Please write the listing below out again exactly, leaving every picture behind.

— begin INFORMATION SHOWN —

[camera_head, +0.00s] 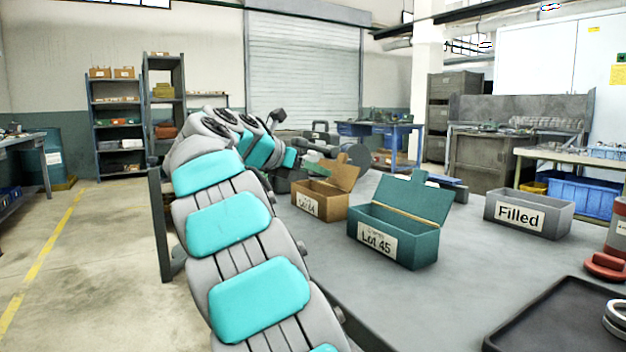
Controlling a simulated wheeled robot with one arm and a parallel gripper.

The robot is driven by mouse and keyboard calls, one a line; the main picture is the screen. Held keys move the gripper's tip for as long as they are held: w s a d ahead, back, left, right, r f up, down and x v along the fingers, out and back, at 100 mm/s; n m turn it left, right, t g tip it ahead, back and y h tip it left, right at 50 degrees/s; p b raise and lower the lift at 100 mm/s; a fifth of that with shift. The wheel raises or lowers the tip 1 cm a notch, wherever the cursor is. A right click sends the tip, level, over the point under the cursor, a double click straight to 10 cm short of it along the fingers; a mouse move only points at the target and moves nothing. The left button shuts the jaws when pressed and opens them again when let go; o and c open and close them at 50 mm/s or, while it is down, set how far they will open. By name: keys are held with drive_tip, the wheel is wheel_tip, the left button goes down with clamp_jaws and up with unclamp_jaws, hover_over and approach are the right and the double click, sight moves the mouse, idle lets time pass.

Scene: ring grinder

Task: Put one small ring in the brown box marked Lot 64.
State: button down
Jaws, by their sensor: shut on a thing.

— end INFORMATION SHOWN —

§ **SOLUTION FOR THIS PROBLEM**:
[camera_head, +0.00s] 
Controlling a simulated wheeled robot with one arm and a parallel gripper.

The robot is driven by mouse and keyboard calls, one a line; the main picture is the screen. Held keys move the gripper's tip for as long as they are held: w s a d ahead, back, left, right, r f up, down and x v along the fingers, out and back, at 100 mm/s; n m turn it left, right, t g tip it ahead, back and y h tip it left, right at 50 degrees/s; p b raise and lower the lift at 100 mm/s; a fifth of that with shift. The wheel raises or lowers the tip 1 cm a notch, wherever the cursor is. A right click sends the tip, level, over the point under the cursor, a double click straight to 10 cm short of it along the fingers; a mouse move only points at the target and moves nothing. The left button shuts the jaws when pressed and opens them again when let go; o and c open and close them at 50 mm/s or, while it is down, set how far they will open. By name: keys are held with drive_tip, the wheel is wheel_tip, the left button goes down with clamp_jaws and up with unclamp_jaws, hover_over and approach are the right and the double click, sight moves the mouse, idle lets time pass.

Scene: ring grinder

Task: Put one small ring in the brown box marked Lot 64.
State: button down
Jaws, by their sensor: shut on a thing.

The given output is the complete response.